The sixth principle of Positive Money helps you recognize how you’re capable of inflicting harm on yourself and others in the ways you think, feel, and act in your relationship with money. This can look as simple as buying something that puts you in debt or as complex as ongoing patterns of feeling unworthy. If you use money for control or power over others as a measure of your self-worth or a way to separate yourself from others, it’s being used for harm. If you get down on yourself for not earning more or you think you’re stupid because you don’t know more about money, you’re also causing harm.

When you commit to the sixth principle of Positive Money, you get curious about the subtle or not-so-subtle ways your words or actions may cause harm and you aim to make changes that will lead to more positive outcomes.

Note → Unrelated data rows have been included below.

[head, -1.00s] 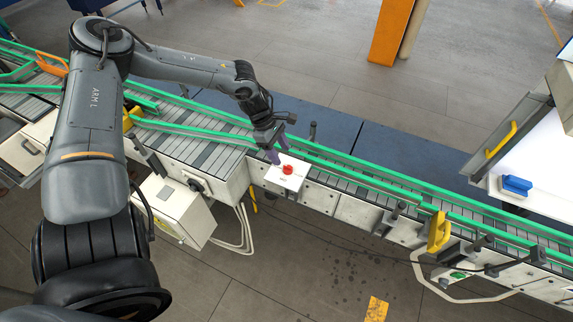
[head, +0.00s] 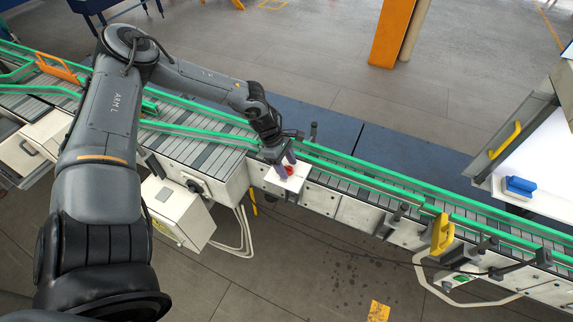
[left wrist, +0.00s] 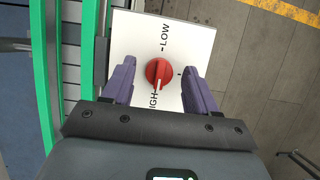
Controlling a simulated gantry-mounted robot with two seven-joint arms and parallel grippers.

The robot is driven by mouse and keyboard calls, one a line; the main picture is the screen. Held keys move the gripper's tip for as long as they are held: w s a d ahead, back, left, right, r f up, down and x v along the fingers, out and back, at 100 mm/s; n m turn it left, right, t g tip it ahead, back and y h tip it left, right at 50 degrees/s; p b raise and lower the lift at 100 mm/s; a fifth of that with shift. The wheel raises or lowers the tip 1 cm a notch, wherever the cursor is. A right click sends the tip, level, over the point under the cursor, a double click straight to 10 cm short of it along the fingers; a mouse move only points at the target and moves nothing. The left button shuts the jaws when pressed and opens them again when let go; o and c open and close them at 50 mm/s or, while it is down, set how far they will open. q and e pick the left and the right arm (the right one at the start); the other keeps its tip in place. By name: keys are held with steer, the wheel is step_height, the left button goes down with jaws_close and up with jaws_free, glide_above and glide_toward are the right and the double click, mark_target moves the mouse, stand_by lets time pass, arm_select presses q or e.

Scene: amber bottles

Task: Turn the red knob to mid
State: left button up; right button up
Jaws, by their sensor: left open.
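The red knob (head: 290,171) sits on a white panel (head: 273,178) on the near side of the conveyor. In the left wrist view, the round red knob (left wrist: 159,72) has a white pointer mark directed down, toward the HIGH lettering. LOW is printed at the other end of the panel (left wrist: 196,38), and a plain tick lies to the right of the knob. My left gripper (head: 285,164) is over the panel. Its purple fingers are open on either side of the knob, with a gap visible on both sides in the wrist view. My right gripper is not seen.
The conveyor's green rails (head: 350,174) run just behind the panel. A light control box (head: 178,213) hangs to the left, and a yellow handle (head: 441,234) stands to the right. The floor in front is clear.

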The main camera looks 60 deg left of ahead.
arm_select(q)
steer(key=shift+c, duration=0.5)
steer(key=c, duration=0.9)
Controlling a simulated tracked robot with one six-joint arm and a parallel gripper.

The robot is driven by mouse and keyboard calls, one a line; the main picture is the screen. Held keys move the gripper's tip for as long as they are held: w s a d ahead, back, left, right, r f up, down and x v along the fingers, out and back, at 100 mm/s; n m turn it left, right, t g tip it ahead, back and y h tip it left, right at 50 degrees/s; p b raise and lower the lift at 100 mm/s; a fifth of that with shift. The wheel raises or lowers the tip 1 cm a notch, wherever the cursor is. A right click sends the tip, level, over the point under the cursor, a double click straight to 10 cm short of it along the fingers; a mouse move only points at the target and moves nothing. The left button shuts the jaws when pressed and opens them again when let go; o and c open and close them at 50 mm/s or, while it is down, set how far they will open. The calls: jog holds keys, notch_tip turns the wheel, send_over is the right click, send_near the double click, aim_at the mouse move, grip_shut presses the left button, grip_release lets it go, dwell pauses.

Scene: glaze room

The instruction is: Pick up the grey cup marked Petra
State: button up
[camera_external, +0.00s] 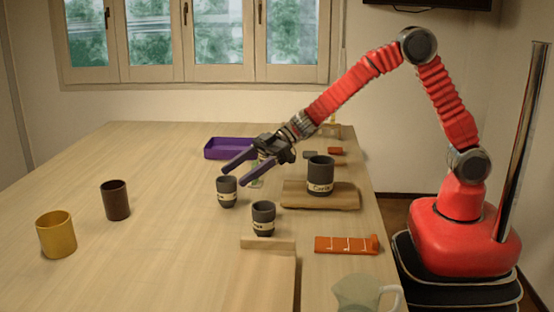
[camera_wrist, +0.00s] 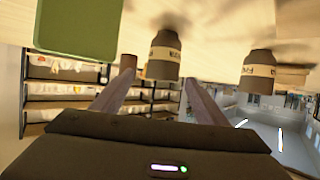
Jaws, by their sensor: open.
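Three grey cups with pale name bands stand upright on the table. One cup (camera_external: 227,191) is just below my gripper (camera_external: 234,175); a second cup (camera_external: 263,218) stands nearer the camera, to its right. A larger cup (camera_external: 320,175) stands on a wooden board; its band seems to read "Carlo" or similar. The bands on the two smaller cups are too small to read, so I cannot tell which is Petra's. My gripper is open and empty, its fingers pointing down-left. The wrist view shows two banded grey cups, one (camera_wrist: 163,55) near the fingertips and another (camera_wrist: 257,72) farther right.
A brown cup (camera_external: 115,200) and a yellow cup (camera_external: 57,234) stand at left. A purple tray (camera_external: 228,153) lies behind my gripper. The wooden board (camera_external: 320,197), an orange marked strip (camera_external: 346,244) and a clear jug (camera_external: 360,294) are at right.

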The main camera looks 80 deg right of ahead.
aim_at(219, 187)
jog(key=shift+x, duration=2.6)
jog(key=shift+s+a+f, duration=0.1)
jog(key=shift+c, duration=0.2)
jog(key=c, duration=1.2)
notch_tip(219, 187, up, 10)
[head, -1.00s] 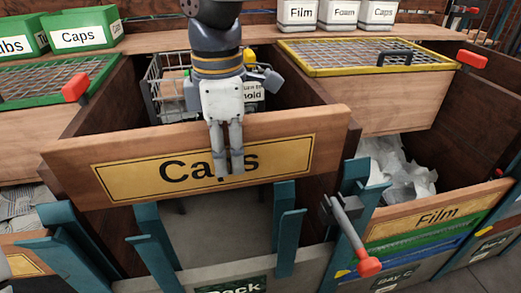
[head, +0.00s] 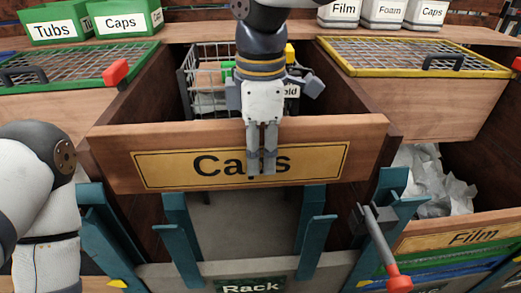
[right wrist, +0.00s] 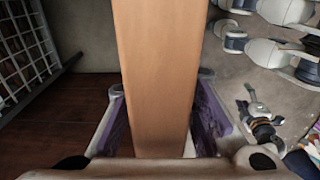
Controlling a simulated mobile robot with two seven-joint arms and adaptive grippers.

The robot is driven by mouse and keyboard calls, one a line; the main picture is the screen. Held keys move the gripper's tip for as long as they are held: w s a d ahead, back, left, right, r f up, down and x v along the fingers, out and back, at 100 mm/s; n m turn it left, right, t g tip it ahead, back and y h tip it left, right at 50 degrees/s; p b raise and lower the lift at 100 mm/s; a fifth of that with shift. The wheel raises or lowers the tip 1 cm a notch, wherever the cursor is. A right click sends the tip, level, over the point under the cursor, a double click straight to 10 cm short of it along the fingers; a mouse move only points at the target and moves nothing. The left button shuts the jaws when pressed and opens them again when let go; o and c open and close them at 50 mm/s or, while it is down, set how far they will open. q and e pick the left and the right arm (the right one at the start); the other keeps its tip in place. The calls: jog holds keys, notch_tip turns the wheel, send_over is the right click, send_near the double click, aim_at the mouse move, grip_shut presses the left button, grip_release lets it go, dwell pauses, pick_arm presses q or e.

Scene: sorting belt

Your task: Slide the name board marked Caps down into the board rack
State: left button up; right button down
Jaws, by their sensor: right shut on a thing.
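The Caps name board (head: 325,163) is a wide wooden plank with a yellow label. My right gripper (head: 262,172) is shut on its middle from above, its fingers covering part of the word. The right wrist view shows the board (right wrist: 155,70) edge-on between the purple finger pads. The board is nearly level. Its lower edge is near the tops of the teal guides of the board rack (head: 180,235); whether it is in the slots I cannot tell. The rack's front bears a Rack sign (head: 250,286). My left arm shows at the left edge, its gripper out of view.
A red-tipped lever (head: 375,240) sticks out right of the rack. A Film board (head: 470,238) sits in the bay at right. A wire basket (head: 205,85) is behind the Caps board. Mesh-topped boxes with green (head: 75,46) and yellow (head: 335,50) rims flank it.

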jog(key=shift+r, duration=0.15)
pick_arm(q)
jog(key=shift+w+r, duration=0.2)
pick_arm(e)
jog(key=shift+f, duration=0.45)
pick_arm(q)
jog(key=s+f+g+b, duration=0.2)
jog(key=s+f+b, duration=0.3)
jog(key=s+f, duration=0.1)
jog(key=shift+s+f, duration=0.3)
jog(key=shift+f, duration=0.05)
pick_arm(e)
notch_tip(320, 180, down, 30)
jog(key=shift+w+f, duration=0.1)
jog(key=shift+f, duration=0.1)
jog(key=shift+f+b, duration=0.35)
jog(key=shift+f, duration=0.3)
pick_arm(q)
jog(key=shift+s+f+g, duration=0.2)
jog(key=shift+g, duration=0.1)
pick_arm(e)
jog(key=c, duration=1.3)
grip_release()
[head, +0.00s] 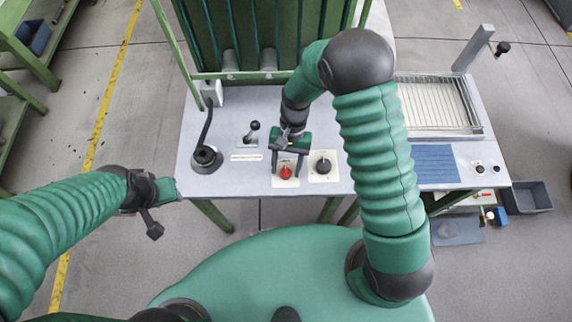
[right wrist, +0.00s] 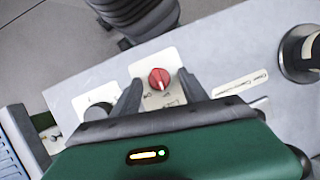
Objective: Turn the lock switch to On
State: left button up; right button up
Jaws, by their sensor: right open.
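A red rotary switch (head: 286,172) sits on a pale square plate near the front edge of the grey panel. In the right wrist view the red switch (right wrist: 159,78) has a pale pointer mark and lies between the fingertips, with small print on its plate. A black rotary knob (head: 323,165) is on another plate to its right. My right gripper (head: 287,166) is open above the red switch, one finger on either side; contact cannot be told. My left gripper (head: 163,190) hangs left of the panel, away from the switches; its jaw opening is unclear.
A black joystick (head: 253,130) and a round black fixture (head: 206,157) with a cable stand left of the switches. A green frame (head: 238,75) rises behind. A wire rack (head: 433,103) and a blue ribbed mat (head: 435,164) are at right.

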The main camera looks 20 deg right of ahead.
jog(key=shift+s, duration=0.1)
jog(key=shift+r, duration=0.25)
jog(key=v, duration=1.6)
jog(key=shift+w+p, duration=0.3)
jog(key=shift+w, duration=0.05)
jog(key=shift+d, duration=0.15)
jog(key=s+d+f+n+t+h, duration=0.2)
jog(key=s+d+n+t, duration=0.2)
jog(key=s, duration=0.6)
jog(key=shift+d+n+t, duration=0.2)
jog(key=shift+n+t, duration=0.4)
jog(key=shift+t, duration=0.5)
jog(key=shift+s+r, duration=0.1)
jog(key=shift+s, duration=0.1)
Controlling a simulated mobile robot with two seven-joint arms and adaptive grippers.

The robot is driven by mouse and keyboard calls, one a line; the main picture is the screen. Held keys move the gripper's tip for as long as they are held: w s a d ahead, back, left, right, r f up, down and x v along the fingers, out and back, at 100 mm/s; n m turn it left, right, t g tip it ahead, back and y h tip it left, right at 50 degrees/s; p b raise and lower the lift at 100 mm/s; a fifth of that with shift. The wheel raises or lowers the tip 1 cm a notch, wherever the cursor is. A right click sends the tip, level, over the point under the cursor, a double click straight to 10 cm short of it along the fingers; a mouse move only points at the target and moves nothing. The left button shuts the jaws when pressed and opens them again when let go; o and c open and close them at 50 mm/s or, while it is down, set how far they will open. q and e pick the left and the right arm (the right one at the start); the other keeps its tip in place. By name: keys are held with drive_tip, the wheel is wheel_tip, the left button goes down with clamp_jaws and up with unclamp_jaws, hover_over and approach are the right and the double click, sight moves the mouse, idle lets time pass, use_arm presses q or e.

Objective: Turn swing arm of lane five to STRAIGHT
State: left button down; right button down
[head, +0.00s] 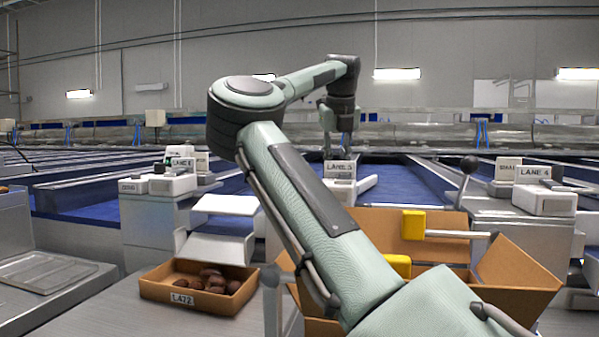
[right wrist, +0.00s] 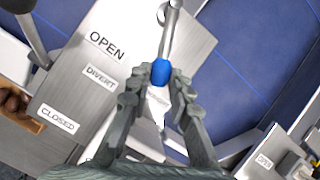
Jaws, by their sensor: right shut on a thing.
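My right gripper (head: 338,130) reaches far over the lane five stand, whose sign (head: 340,168) shows beside my forearm in the head view. In the right wrist view my right gripper (right wrist: 162,84) is shut on a blue knob (right wrist: 160,72) at the end of a silver rod (right wrist: 170,34), the swing arm. My left gripper is out of view.
A lane four sign (head: 535,172) and a black ball lever (head: 469,164) stand at right. An open cardboard box (head: 375,220) with yellow-ended bars sits in front. A brown tray (head: 160,292) of dates is at front left.

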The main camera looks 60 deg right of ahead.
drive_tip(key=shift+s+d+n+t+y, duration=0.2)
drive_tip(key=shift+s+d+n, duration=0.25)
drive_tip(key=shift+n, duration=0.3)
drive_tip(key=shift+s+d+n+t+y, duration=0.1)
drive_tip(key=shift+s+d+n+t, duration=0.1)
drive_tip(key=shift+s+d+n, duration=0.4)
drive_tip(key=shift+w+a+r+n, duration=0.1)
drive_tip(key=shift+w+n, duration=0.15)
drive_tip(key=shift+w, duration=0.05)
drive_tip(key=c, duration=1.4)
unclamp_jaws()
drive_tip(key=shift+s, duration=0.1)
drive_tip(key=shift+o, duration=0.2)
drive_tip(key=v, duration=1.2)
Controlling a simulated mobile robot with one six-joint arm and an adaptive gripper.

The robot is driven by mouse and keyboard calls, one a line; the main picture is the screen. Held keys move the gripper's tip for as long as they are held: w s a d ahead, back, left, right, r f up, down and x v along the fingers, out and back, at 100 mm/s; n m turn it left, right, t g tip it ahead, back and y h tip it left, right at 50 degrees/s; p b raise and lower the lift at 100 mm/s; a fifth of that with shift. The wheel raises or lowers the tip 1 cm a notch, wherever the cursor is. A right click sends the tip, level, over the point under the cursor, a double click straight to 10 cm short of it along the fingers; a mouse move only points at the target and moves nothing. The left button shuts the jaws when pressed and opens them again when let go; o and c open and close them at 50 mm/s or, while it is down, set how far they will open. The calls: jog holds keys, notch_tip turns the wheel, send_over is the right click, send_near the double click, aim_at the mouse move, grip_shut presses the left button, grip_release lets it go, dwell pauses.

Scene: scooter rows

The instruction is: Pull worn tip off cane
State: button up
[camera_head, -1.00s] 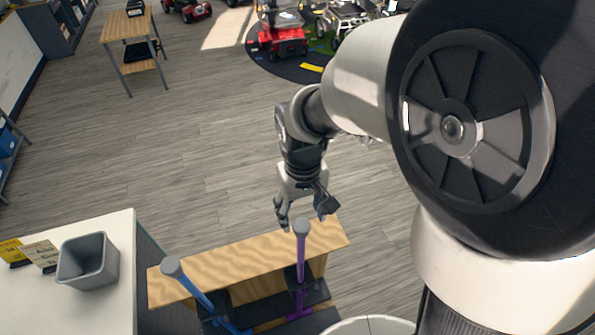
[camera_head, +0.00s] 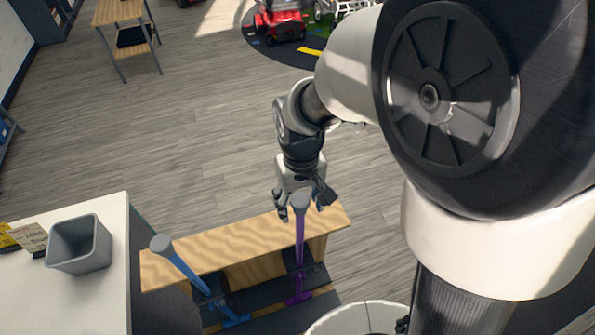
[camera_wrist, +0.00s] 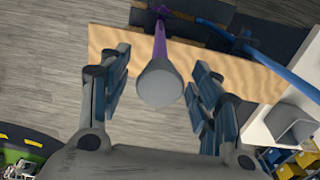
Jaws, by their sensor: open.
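A purple cane (camera_head: 299,240) stands upright at the wooden rack, with a grey rubber tip (camera_head: 300,201) on its upper end. A blue cane (camera_head: 187,270) leans beside it to the left, also with a grey tip (camera_head: 161,243). My gripper (camera_head: 299,212) is open, with its fingers on either side of the purple cane's tip. In the wrist view the grey tip (camera_wrist: 160,84) sits between the two open fingers, with a gap on both sides. I cannot tell the wear on either tip.
A white counter (camera_head: 95,295) with an empty grey bin (camera_head: 80,244) and small cards stands at the left. A wooden table (camera_head: 118,12) and red scooter (camera_head: 278,22) are farther back; open floor lies between.

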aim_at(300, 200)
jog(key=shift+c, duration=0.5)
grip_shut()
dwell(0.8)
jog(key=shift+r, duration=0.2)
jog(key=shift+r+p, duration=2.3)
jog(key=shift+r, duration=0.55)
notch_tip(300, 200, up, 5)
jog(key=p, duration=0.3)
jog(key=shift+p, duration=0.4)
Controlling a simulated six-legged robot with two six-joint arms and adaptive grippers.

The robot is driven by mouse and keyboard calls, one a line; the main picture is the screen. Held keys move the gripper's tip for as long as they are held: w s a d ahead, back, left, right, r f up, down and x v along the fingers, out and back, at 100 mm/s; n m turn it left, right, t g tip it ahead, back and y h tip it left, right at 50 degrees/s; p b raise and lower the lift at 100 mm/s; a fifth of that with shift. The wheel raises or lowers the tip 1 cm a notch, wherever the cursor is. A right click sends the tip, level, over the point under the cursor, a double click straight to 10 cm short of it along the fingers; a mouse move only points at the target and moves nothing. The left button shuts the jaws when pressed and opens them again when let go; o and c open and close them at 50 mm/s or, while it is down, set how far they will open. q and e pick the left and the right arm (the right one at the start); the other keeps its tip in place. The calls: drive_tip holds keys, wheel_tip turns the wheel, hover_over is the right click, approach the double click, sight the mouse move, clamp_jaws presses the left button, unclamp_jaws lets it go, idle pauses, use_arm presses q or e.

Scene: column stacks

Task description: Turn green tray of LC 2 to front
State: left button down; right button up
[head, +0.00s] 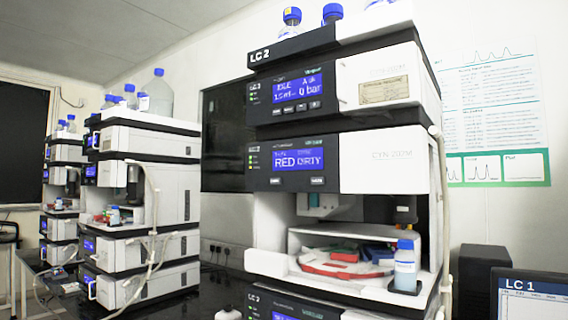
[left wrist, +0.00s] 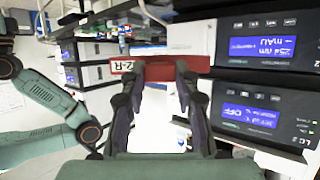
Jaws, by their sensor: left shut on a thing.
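The LC 2 stack (head: 345,160) stands at the centre right of the head view. Its open sampler bay holds a white and red round carousel (head: 345,270). A red block (head: 343,256) and a blue block (head: 378,250) sit on it. Green shows only as a thin strip near the red block, too small to read clearly. In the left wrist view my left gripper (left wrist: 159,72) is shut on a red tray (left wrist: 190,67) with a white label ending in "2-R". Neither gripper shows in the head view, and my right gripper is out of sight.
A blue-capped bottle (head: 405,265) stands at the bay's front right edge. The LC 2 screen (head: 297,157) reads like "RED DIRTY". Other stacks (head: 140,200) stand at left. A monitor marked LC 1 (head: 530,295) is at lower right. Pale tubing hangs beside the stacks.

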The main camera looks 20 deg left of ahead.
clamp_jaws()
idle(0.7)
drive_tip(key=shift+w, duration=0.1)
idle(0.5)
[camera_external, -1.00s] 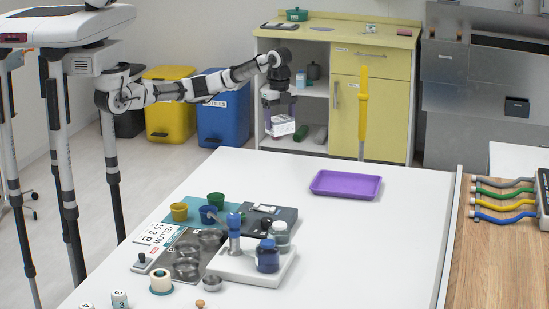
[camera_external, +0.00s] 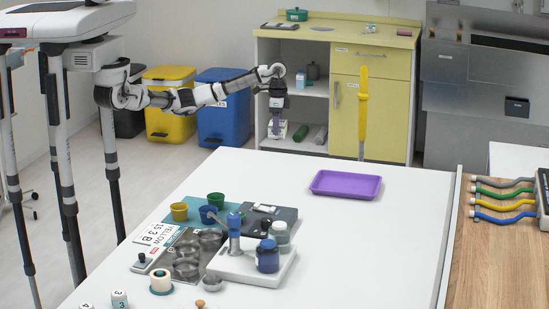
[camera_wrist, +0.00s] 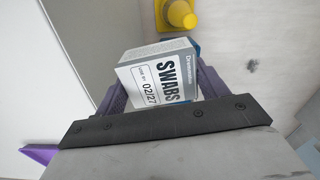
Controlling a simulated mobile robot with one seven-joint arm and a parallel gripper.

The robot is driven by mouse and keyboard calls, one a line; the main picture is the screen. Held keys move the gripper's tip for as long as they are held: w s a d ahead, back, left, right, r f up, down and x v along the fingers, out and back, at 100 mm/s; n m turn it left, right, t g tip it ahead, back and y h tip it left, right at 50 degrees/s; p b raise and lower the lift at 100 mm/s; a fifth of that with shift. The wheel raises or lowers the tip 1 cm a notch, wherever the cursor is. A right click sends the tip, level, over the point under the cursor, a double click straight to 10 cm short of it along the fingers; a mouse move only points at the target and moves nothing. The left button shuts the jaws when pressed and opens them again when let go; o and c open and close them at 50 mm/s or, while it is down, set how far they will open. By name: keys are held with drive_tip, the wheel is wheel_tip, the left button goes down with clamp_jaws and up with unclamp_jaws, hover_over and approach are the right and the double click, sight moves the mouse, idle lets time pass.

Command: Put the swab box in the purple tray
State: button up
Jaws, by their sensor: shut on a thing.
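The swab box (camera_wrist: 162,75) is a white and grey carton marked SWABS, gripped between my two purple fingers in the wrist view. In the external view the box (camera_external: 277,130) hangs below my gripper (camera_external: 277,121), beyond the far left edge of the white table and above the floor. My gripper (camera_wrist: 158,90) is shut on it. The purple tray (camera_external: 346,184) lies flat on the far part of the white table, to the right of my gripper, and looks empty. A purple corner of it shows at the left of the wrist view (camera_wrist: 38,154).
A yellow upright pole (camera_external: 363,115) stands behind the tray. Cups, bottles and metal bowls crowd the front left of the white table (camera_external: 380,250). The tabletop around the tray is clear. A yellow cabinet (camera_external: 371,118) with open shelves stands behind my gripper.

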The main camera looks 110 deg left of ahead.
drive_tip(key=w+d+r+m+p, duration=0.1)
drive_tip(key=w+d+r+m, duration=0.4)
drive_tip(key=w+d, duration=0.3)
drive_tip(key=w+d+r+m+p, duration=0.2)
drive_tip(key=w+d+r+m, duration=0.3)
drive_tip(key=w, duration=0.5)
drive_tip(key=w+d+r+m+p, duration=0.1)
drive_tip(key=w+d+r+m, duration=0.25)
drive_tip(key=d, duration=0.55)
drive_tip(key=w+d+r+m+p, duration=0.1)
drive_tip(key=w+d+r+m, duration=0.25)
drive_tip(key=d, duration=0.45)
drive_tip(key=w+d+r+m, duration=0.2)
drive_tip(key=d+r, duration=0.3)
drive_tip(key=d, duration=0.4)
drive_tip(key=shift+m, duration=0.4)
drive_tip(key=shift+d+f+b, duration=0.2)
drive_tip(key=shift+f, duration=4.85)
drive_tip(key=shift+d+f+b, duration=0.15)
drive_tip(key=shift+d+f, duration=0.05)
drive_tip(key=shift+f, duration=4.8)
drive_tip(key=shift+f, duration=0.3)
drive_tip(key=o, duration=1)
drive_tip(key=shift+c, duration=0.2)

Examples of Positive Money Principle 6

The following are some examples.

• Notice the words or phrases you use when talking about money that might be hiding your bias or making it ok for you to judge. For example, if you automatically say something is ‘expensive,’ is that a fact or your opinion? A fact would be that the price for a Mercedes is higher than that of a Kia. Your opinion may be that the Mercedes is expensive while someone else might not describe it that way. If you want to stick with the facts, the Mercedes is outside your price range right now, though perhaps it won’t be one day. While you reflect on how or when you use the word “expensive,” think about other ways you attach judgment to everyday words like ‘rich,’ ‘poor,’ or ‘lazy.’

• Replace old stories or habits that no longer serve you with ones that do. When one of my business clients realized how often she assumed what her customers could or could not afford, she decided that it was time to stay out of their pocketbook and focus more on hers. She thought about different offers she could make that felt good for her and her bank account, knowing that some potential clients would accept and others wouldn’t.

• Accept that others may not agree with you or adhere to your worldview. This can be a tough one, especially when you’re so certain about your beliefs and values that you judge others for theirs. For example, I’m worried about the impacts of climate change and can’t believe that millions of others aren’t either because they don’t know or don’t care. This causes me pain because I worry about our future and feel so helpless. I do have options, however. I can help to educate and advocate.